Both carbon storage and sequestration are major ecosystem services provided by forests. The NUMEX (Ecuadorian NUtrient Manipulation EXperiment) study aims to identify the underlying mechanisms for the variation of these services as affected by future changes in nutrient availability. The ongoing experiment is being conducted in southern Ecuador to improve our understanding of the effects of continuous moderate N and P addition to tropical montane forest ecosystems. This chapter summarizes the short-term effects of nutrient addition evident at the end of the experiment’s first year. The rapid responses of the studied Andean montane forests to N and P addition observed at this early stage of the experiment illustrate the vulnerability of the forests to higher nutrient deposition.

23.1 Introduction

Nitrogen (N) and phosphorous (P) are key nutrient elements for plant growth. The ecological cycles of these elements that were previously free of anthropogenic disturbances have recently been severely affected by human activities. As a consequence, P and N in particular are often more readily available for plant growth than in “undisturbed” ecosystems, and a better understanding of how net primary production is affected by higher nutrient availability is urgently needed (Elser et al. 2007; Gruber and Galloway 2008; Xia and Wan 2008). The results of recent meta-analyses show that N is limiting for plant productivity in most terrestrial ecosystems of the world, but limitation by P can be equally important. Moreover, the addition of both N and P to ecosystems results in strongly positive synergistic reactions (Elser et al. 2007; LeBauer and Treseder 2008; Xia and Wan 2008).

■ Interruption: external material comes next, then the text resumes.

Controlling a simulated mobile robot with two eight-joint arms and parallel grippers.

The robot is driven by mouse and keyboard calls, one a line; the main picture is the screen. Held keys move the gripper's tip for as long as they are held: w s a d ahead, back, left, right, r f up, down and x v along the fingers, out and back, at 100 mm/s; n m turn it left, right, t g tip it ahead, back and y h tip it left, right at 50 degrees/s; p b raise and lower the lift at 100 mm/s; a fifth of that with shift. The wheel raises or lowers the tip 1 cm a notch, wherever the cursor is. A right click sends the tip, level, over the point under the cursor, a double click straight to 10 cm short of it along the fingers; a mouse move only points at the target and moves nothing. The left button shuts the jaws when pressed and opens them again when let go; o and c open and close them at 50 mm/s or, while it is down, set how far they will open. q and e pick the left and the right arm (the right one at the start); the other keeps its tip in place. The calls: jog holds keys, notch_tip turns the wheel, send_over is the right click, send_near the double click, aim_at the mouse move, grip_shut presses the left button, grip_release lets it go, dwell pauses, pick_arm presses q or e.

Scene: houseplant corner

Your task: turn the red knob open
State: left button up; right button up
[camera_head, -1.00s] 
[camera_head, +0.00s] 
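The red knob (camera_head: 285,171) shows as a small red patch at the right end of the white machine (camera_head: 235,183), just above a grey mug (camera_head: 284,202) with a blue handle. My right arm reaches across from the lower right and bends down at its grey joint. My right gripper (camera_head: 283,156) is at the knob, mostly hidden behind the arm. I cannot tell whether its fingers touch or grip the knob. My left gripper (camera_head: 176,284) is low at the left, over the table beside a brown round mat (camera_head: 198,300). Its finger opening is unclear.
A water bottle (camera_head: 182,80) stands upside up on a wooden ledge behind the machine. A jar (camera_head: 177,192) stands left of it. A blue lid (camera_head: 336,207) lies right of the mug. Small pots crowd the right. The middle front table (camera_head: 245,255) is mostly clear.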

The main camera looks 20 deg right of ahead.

Nutrient manipulation experiments (NUMEXs) carried out in tropical forests have in most cases shown that traits related to aboveground productivity such as litter production or stem growth are positively influenced by N and P addition (Tanner et al. 1998). In contrast, no clear picture has emerged with respect to the response of belowground processes to fertilization. Some studies found a slowing down of belowground carbon (C) turnover after N and P addition (e.g., Giardina et al. 2004), while others noted enhanced soil C sequestration (Cusack et al. 2010; Li et al. 2006). Further studies revealed large soil CO2 losses upon P addition (Cleveland and Townsend 2006), a slowing down of belowground C turnover upon N and P addition (Giardina et al. 2004) and an increase in soil carbon stocks upon N and P addition (Gamboa et al. 2010). Increased deposition of NH4+ may also increase soil acidification due to nitrification and nitrate leaching, which possibly could reduce forest productivity (Lewis et al. 2004).

These manifold effects point to complex interactions between soil nutrient availability and C turnover in tropical forests and highlight the incompleteness of our understanding of how the tropical C cycle will respond to changes in nutrient availability (Cleveland and Townsend 2006; Cleveland et al. 2006; Wright 2005). One scenario resulting from increasing N (and P) deposition in tropical forests is that the system is driven toward N saturation, as has been observed in a number of temperate forest ecosystems (e.g., Aber et al. 1998). Comprehensive multidiscipline studies on physiological and biogeochemical responses to continuous high N input have been conducted in several temperate and boreal forests (e.g., Högberg et al. 2006; Magill et al. 2004), but are virtually lacking for tropical forests. A recent study in a Panamanian lowland forest showed that N addition may increase soil N losses through both enhanced nitrate leaching and N-oxide emission where the soils are relatively fertile (Corre et al. 2010). However, the nutrients were added in high amounts in most of these experiments (≥100 kg N ha−1 and/ or 50 kg P ha−1). The reported responses accordingly allow no reliable prediction as to possible long-term effects of the increases in atmospheric N and P deposition expected for tropical forests, which would represent a more moderate input distributed over a longer time period.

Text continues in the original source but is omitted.